*WHAT TO DO*
Reproduce exactly the lines from the one that holds "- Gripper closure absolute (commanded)" through the last line of the entries, both ends included, but not the pictures.

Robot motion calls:
⟨

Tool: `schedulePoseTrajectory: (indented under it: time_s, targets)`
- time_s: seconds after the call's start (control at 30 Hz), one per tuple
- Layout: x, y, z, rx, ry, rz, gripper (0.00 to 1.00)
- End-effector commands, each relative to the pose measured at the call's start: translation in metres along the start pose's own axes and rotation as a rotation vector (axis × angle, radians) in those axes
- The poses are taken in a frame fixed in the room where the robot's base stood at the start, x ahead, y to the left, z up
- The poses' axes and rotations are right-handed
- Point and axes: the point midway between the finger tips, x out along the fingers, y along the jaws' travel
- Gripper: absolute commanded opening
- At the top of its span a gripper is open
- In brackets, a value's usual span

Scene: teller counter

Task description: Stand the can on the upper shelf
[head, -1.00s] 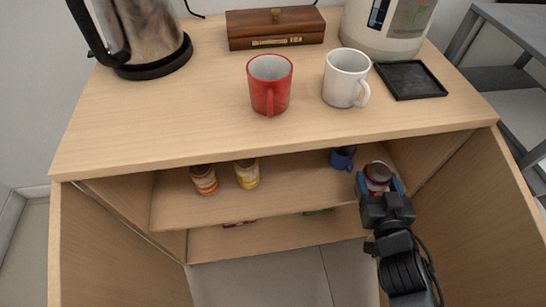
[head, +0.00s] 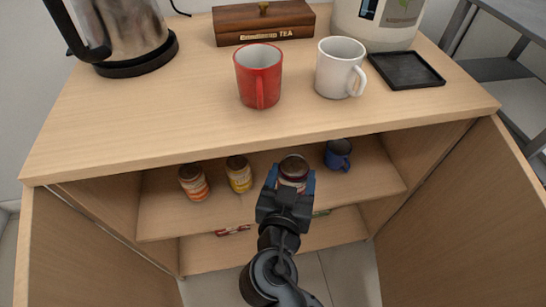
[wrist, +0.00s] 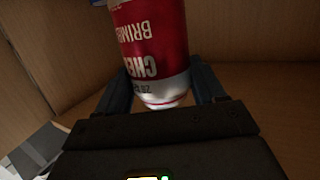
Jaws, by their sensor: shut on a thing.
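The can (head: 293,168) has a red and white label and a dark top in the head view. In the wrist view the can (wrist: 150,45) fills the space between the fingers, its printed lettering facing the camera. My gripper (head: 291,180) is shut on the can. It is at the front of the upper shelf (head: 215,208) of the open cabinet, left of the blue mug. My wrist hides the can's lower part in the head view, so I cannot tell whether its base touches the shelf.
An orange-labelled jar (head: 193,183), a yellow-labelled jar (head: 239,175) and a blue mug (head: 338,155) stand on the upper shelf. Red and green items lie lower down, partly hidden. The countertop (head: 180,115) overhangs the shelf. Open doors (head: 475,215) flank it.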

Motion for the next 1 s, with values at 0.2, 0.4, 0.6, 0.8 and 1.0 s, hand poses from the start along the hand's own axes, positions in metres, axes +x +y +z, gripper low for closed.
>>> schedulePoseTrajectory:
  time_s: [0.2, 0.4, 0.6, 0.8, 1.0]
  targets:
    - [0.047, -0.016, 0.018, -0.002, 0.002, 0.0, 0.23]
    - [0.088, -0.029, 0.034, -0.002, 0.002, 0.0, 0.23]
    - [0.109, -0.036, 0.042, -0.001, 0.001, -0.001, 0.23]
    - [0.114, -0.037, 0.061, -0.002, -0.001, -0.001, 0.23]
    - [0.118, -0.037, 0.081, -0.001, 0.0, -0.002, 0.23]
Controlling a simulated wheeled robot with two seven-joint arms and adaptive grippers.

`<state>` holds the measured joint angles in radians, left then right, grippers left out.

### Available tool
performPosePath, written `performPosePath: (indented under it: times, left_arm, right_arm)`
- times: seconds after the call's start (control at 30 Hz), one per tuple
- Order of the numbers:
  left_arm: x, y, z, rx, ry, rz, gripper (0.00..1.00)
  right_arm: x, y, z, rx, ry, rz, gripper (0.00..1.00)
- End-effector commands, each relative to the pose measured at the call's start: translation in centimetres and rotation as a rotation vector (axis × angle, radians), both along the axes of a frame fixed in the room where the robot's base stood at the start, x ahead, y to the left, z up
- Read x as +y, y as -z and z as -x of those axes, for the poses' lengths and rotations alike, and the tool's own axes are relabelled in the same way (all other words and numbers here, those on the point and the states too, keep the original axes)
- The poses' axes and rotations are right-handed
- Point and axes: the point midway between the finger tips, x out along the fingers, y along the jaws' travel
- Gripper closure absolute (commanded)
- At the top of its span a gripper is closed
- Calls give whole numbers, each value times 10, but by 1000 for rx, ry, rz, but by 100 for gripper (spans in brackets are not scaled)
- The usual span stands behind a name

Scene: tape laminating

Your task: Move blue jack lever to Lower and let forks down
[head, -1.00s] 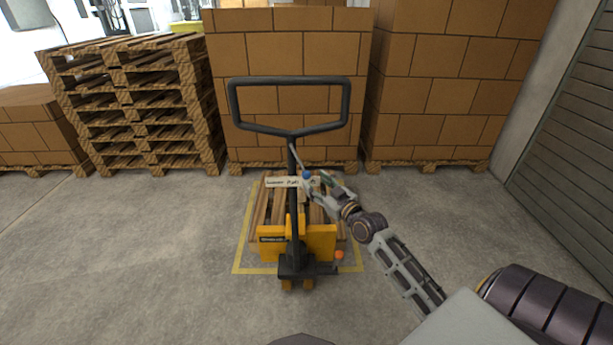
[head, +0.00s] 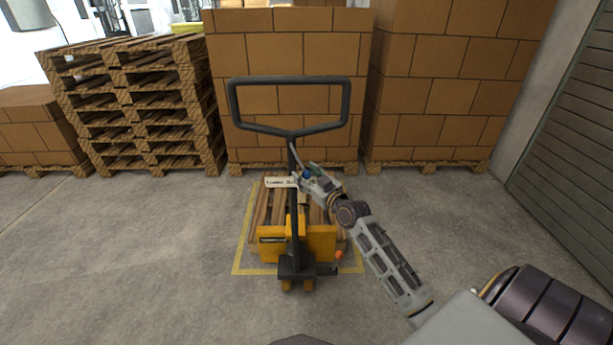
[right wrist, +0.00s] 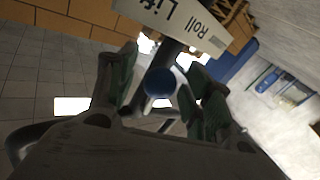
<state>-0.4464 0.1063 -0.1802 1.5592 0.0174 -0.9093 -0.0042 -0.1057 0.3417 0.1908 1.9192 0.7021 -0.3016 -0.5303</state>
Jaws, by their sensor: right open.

⟩

*RESPONSE TO THE TASK*
- Gripper closure absolute (commanded)
- At the top of its span a gripper is closed
- Calls give whole numbers, each value times 10, but by 1000 for rx, ry, rz, but by 100 for gripper (spans in brackets are not scaled)
- The usual span stands behind a name

Scene: tape laminating

Your task: Move blue jack lever to Lower and let forks down
[head, -1.00s] 
[head, +0.00s] 
[right wrist, +0.00s] 
<state>-0.4464 0.1063 -0.1802 1.5592 0.0174 -0.9093 -0.0042 -0.1057 0.3417 0.1908 1.9192 0.7021 -0.3016 -0.5303</state>
Jaws, by their sensor: right open.

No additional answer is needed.